News and Tribune

April 21, 2013

Thunder tradition: Kentucky Derby Festival kickoff and annual rite of spring lights up Kentuckiana



Sunny skies and early brisk temperatures greeted the fans of the annual kickoff to the Kentucky Derby Festival as they lined up along the banks of the Ohio River.

For the 24th time Thunder Over Louisville drew thousands to the region for the annual air show and fireworks display.

Crowds of between 500,000 and 700,000 were expected to descend on Louisville, Jeffersonville and Clarksville for Thunder Over Louisville, but for the second year in a row they were late to arrive.

Sgt. Jerry Goodin said it was a slow start with the cold morning and expected crowds to pour into the area later in the day. He added, as of about 1 p.m., that there had been no issues with security or the crowds.

Jeffersonville Police Department Det. Todd Hollis also said there had not been any significant issues with the people coming into the area to view the air show and fireworks.

“A lot of prep work went into today,” he said. “There’s a lot of traffic coming in.”

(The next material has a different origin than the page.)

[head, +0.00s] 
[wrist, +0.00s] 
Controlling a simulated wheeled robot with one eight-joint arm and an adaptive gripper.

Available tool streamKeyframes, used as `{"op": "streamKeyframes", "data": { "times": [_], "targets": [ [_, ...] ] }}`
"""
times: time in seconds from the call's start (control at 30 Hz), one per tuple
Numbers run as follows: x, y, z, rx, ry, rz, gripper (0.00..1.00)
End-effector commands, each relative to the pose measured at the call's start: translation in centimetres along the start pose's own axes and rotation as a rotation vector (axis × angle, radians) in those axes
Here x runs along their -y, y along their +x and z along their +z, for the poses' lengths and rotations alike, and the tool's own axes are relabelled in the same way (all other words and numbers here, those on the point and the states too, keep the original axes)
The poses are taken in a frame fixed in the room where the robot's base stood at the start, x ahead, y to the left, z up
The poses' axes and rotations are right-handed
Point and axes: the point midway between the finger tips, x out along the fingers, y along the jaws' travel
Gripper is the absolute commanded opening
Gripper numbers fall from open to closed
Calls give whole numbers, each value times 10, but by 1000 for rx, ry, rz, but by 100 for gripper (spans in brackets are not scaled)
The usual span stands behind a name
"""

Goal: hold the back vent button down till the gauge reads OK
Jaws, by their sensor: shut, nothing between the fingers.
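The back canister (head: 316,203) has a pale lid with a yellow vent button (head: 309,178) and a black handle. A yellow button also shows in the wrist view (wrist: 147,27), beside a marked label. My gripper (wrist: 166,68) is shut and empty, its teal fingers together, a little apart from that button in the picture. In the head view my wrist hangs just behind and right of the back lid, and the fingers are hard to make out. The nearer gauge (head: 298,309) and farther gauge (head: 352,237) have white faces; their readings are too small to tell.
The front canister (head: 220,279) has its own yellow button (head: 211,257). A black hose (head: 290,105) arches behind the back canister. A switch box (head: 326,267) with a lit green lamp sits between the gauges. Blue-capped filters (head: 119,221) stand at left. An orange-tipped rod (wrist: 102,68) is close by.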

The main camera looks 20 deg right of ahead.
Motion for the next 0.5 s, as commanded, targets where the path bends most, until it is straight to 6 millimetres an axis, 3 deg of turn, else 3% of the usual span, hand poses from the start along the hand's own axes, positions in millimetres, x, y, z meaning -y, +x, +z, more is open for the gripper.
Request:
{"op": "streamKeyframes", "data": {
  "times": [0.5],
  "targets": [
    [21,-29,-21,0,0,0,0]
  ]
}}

But some followed their normal routine for Thunder Over Louisville.

New Albany resident LaTonya Crutcher said she, along with some family and friends, arrived to their spot in Jeffersonville — next to the Terrace Lawn — at about 10 a.m. 

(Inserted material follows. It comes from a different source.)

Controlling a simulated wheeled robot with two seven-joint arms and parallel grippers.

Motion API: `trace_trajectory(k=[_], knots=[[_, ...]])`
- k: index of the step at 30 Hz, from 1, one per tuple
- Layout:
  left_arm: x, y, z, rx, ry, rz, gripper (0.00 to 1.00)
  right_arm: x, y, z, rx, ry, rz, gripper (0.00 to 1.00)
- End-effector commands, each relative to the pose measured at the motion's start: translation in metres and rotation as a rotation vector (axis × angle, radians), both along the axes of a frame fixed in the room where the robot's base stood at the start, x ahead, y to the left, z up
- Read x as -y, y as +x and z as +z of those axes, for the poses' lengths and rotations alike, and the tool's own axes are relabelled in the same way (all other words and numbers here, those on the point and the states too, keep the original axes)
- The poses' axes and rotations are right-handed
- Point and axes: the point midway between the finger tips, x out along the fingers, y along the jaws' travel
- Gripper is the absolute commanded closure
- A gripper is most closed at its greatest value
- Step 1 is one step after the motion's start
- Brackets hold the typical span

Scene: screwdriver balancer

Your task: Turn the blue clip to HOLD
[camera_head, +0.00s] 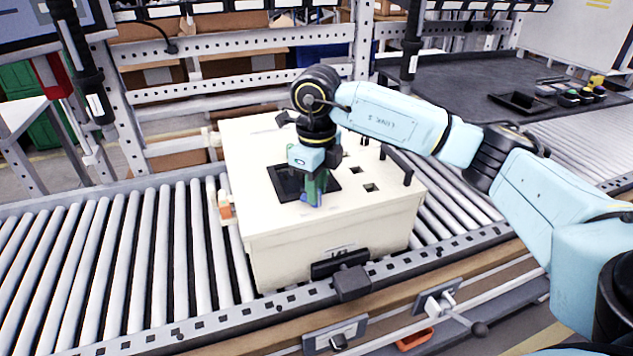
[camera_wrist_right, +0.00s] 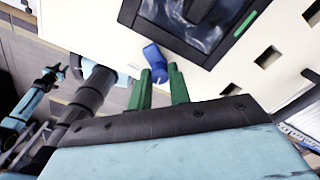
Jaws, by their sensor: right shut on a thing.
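The blue clip (camera_wrist_right: 154,60) sits at the edge of a dark square plate (camera_wrist_right: 142,12) set in the top of a cream box (camera_head: 270,225). It also shows in the head view (camera_head: 318,200), partly covered by my gripper. My right gripper (camera_head: 313,196) reaches down to it from above. In the right wrist view its green fingers (camera_wrist_right: 161,72) stand on both sides of the clip's lower end and are shut on it. Any HOLD marking is too small to read. A light blue and black arm end, probably my left one (camera_wrist_right: 52,76), shows small at the left; its fingers are unclear.
The box stands on a roller conveyor (camera_head: 130,265). Square holes (camera_head: 370,187) and a black handle (camera_head: 396,163) are to the right on its top. A black latch (camera_head: 340,263) is on its front. A dark bench with small items (camera_head: 565,97) stands at the back right.

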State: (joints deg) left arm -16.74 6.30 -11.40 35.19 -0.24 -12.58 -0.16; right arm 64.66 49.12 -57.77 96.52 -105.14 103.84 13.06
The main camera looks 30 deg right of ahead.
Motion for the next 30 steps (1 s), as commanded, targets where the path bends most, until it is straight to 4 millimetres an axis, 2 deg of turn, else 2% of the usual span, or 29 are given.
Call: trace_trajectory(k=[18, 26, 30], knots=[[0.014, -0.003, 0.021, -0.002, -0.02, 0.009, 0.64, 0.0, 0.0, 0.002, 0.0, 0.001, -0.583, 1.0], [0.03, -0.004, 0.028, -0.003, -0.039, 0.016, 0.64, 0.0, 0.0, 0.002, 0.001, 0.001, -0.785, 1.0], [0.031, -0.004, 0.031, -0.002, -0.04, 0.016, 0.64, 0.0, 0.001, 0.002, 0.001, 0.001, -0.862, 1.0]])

She said they come to the same spot every year at the same time, and enjoys the family atmosphere of the event.

“I love Thunder. I love Derby. This has been a tradition for the last five years,” Crutcher said. 

She added that she was not deterred from coming this year with a smaller air show, nor was she worried about threats to her safety.

“Whatever’s going on in the world, it doesn’t mean we need to live in fear,” Crutcher said.

Deon Alford, who was camped out with the group, said that he was glad that despite being smaller, the air show was still being held.

“It wouldn’t be Thunder without both of them,” he said of the air show and the fireworks. “You’ve got to have the air show first.”

While only a handful of people were camping out in the early afternoon, Crutcher said that more than 30 people expected to join her before the fireworks lit up the night sky.

“I’m excited,” she said.



A little before noon a group of six claimed a prime spot in Clarksville perched at along the banks of the river in Clarksville’s Ashland Park.

Jim Townsend said it was the third year that he and his wife had made the trek from Pittsburgh, Penn., for the fireworks show. 

“We drive eight hours to get here and come to watch the fireworks,” Jim Townsend said.

“People say we’re nuts, but we keep coming back year after year,” said Linda Townsend. She explained the couple first decided to come to Thunder Over Louisville because they saw a TV show that highlighted the annual fireworks display as one of the nation’s largest.

And this year, they convinced friends to come along.

Rick and Bev Bortz said their friends told them they had to check out the fireworks display, so they agreed.

The group said they really weren’t disappointed that military aircraft were not going to be a part of the air show this year and understood why the cuts were made. Jim Townsend added in the two previous years that they’ve attended parts of the air show were canceled due to poor weather, and another year it was difficult to see the planes because of cloud cover.

But the real reason for sitting in their chairs along the banks of the Ohio River in Clarksville was the fireworks. This year’s show “Thunder Vision” was a massive fireworks display set to the music of TV through the years.

“They haven’t seen them yet. They’re in for a thrill,” Jim Townsend said.